One section, one little tiny place. I mean, it’s that wall, let’s say. It’s the pattern from which they will make the steel. Or not only that, but with that being steel or whatever it is, a certain place something joins it—it’s an indirect line that’s gotta go on, [or] there’s a waterline going this way. It has all the information they need to build.

Tucking Food in My Overalls

Well, the reason I liked the overalls, they had millions and millions of pockets. And my mother made little rolls, like butter rolls. Each pocket had a roll in it. I loved to eat when I was working.

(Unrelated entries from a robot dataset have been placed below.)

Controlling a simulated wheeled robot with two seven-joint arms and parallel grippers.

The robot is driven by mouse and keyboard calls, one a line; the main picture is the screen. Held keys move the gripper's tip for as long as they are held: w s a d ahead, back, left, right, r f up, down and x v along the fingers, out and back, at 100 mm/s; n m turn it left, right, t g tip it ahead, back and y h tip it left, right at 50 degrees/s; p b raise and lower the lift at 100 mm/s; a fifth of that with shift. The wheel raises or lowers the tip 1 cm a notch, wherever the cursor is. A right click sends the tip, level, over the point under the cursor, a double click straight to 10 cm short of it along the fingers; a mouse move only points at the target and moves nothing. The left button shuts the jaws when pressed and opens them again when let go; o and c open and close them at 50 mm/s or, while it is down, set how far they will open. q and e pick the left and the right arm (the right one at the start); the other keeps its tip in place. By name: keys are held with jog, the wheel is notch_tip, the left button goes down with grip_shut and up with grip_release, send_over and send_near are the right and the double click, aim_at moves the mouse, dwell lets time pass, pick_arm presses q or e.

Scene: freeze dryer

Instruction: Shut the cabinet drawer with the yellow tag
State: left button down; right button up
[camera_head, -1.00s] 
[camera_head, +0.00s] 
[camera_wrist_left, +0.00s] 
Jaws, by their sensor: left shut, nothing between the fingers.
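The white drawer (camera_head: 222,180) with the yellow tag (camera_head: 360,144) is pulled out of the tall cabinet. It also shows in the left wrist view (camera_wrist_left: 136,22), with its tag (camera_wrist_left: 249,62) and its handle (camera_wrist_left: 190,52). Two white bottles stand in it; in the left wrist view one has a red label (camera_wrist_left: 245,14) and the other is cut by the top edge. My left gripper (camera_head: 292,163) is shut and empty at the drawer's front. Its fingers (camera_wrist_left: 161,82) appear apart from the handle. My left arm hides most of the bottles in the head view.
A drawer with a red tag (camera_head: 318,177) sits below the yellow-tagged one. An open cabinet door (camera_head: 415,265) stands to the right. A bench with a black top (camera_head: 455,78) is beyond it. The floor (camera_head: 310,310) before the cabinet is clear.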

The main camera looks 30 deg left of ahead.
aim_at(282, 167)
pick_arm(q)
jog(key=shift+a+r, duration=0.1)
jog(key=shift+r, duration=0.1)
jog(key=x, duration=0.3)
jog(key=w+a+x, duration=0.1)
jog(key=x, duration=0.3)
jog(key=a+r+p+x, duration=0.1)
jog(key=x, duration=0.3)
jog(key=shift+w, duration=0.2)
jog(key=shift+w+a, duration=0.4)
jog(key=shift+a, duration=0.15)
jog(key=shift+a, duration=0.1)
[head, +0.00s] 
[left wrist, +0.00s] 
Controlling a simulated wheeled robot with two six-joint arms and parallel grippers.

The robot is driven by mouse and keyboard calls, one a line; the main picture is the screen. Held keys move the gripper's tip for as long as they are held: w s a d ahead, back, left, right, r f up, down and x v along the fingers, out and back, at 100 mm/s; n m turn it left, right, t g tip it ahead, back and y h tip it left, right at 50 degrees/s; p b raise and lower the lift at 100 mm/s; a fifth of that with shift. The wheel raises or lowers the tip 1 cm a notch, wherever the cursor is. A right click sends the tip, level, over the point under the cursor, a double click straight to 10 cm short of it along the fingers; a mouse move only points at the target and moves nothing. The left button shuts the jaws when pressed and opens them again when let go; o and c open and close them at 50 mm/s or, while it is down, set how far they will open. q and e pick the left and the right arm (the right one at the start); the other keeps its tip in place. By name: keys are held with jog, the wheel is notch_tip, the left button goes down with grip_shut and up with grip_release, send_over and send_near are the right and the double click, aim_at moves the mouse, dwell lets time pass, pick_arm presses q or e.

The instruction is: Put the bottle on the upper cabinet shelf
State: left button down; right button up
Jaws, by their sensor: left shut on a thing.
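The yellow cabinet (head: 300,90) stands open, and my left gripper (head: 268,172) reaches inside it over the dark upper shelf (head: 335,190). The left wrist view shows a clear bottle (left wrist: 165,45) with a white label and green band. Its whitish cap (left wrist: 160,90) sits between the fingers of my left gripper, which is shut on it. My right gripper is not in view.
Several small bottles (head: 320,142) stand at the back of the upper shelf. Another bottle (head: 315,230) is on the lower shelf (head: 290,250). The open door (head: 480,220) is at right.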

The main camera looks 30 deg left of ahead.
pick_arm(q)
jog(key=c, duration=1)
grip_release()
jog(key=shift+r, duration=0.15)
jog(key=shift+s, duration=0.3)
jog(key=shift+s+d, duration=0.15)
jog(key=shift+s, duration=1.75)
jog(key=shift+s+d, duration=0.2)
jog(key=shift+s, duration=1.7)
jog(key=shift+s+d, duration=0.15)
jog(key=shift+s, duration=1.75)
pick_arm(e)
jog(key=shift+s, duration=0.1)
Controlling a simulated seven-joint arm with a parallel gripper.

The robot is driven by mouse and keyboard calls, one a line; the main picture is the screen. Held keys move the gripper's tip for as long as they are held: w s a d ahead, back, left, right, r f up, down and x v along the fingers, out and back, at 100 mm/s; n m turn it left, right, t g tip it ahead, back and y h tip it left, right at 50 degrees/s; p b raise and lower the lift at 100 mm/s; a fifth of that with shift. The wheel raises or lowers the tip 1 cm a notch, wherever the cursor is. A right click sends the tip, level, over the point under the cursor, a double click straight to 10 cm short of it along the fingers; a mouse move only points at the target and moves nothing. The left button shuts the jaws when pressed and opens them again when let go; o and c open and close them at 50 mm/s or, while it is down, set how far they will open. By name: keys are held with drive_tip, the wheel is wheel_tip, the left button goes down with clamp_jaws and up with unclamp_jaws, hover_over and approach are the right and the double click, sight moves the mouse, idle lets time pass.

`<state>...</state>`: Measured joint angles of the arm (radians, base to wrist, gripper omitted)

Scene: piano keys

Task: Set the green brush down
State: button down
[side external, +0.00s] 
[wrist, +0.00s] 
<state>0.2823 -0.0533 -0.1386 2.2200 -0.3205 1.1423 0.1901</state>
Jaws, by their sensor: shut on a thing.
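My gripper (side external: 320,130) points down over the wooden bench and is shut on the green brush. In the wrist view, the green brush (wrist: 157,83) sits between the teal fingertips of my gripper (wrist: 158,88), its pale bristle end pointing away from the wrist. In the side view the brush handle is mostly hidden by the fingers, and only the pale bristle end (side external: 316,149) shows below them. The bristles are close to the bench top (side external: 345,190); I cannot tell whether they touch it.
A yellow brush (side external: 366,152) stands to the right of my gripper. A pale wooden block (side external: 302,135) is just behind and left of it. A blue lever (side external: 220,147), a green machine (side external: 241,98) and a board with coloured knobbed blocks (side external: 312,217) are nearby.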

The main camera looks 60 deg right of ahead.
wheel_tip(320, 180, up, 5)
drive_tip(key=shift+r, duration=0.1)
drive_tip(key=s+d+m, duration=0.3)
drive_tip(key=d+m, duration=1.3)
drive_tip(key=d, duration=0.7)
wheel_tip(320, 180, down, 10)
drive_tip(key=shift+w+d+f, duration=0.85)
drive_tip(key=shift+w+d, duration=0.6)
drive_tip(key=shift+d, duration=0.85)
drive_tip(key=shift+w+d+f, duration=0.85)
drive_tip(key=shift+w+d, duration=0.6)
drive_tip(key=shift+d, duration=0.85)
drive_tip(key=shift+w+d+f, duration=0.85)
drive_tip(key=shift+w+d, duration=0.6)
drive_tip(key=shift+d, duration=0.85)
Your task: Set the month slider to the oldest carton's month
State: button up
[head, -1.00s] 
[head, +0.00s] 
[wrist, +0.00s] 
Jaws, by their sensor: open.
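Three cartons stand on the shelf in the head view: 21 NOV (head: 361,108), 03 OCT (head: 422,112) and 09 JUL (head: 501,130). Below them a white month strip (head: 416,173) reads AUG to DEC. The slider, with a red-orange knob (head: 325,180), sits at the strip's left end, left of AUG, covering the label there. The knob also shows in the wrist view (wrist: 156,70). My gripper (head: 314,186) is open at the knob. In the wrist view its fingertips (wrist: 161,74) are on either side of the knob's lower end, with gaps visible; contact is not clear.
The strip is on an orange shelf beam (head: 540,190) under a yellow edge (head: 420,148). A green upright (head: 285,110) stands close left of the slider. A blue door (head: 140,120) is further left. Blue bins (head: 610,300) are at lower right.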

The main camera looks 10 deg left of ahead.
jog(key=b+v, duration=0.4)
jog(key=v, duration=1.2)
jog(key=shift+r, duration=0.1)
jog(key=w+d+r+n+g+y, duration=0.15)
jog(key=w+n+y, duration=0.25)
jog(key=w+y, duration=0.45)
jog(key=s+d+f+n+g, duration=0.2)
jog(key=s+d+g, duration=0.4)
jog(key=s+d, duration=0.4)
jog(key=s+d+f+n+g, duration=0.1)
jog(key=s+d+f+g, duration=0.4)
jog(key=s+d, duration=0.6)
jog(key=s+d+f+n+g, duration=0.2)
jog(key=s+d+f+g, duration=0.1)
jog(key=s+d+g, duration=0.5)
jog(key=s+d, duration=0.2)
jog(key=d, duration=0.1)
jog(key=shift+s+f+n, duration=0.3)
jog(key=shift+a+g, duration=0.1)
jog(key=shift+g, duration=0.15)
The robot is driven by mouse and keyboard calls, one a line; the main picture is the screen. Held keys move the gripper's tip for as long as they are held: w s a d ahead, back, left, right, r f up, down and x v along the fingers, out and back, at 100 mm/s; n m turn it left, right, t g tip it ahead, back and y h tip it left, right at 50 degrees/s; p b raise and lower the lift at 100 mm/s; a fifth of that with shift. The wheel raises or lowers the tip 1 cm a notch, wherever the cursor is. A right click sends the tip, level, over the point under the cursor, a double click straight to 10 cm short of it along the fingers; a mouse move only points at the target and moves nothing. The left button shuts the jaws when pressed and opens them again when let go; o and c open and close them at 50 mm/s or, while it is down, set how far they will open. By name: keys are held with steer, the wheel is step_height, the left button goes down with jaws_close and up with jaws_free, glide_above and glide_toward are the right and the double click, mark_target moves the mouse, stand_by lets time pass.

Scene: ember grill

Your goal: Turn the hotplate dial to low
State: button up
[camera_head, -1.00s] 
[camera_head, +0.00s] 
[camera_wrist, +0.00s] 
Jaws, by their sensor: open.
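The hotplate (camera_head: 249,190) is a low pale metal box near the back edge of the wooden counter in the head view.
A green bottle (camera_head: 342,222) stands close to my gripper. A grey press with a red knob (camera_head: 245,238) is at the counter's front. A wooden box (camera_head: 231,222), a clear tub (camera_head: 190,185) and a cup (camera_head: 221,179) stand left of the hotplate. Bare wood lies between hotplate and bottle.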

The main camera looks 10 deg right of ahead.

One day, the big boss comes along—I also had a desk in the office, because that was where I would get my bill of ladings and things like that. He sneaks up at me, “Caught you that time, didn’t I?” It didn’t mean a thing. I just kept eating. She would make the sandwiches for me; well, I would put them in the pockets! [laughs]

Camaraderie at Work

I’ll tell you one thing: we’d have a lot of camaraderie. We’d work together. You’d work with one of the male mechanics—we [the women] were actually mechanic helpers. That’s what we were called. And when we’d come in in the morning—most of us, our husbands were in the service or overseas or something. So first thing we’d come in, like with [my friend] Pearl, “Did you hear from Jack?” “Did you hear from Murray?” That was the first thing. We were changing in the dressing room, and that was the first thing.

JE: Did Pearl work with you?

She was in the mold loft also with me. In fact, after a while I think she was partners with me with the bill of ladings.

JE: Can you tell me again, the “bill of ladings,” what is that?

I’m trying to think. This is the blueprint here, what to do. And there are certain things that you have to put on there; certain little templates you have to make. For instance, you make them with the chucks, some of the chucks that go in. I don’t know. I do know that I’d have to check the numbers and make sure that they were what they were supposed to be. And then I had to take them to the storage.

Writing to My Husband

JE: You hadn’t seen him at that point for—?

Thirty months. He loved fruit; he loved apples. So I sent him cans of apple sauce. I also wrote him a letter one day—well, I used to write almost every day. But this particular day I got crazy, and I started the letter one here, one here [indicating different parts of the page]—you know, crazy. And the other one, I started at the top and I went around in a circle. In the middle I said, “I love you,” of course.

But he has such a wonderful sense of humor. He said to me, “I didn’t break my head reading it. I stuck it on the wall and spun it around.”

Physical Labor at the Yard

JE: And you said something about your legs was affected by the work at the Navy Yard?

You see, you’re squatting all the time because you were working on the floor. You put the wood down and you measured everything on that wood. You joined it, you strengthened it with the side things. And then you had to put information on it. That’s how we learned you take a long string and as you pull it out, you’re chalking it. And one person stands here at the spot to tell me this is the long line, and somebody stands at the other end of the line. It was very interesting.

JE: Did you attach the string to the template, or you were drawing on the template?

No, no. The line was where they needed for information: either something met it or something crossed it, or the particular line—I don’t remember exactly what. I don’t have a blueprint.

JE: Did you draw on the template?

Yeah, we wrote on the templates, of course. We wrote the information that we found on the blueprint. We’d translate all that information onto these wood things.

JE: But it involved a lot of squatting on the ground?

It was the only place, unless there were very small things, and you could do them on the table. You know, a chuck here, or for instance they’d extend it over for the windows to make the side one—I don’t know, for some of the smaller ones, you could cut your wood and mark it up enough.

But you had to put signs all over these templates. Otherwise, when they cut the steel to it, they had to also transfer all that information onto the steel, so that the next party—whoever was supposed to weld it or maybe cut out for a doorway for a hatch or something—it would all have to be on that template.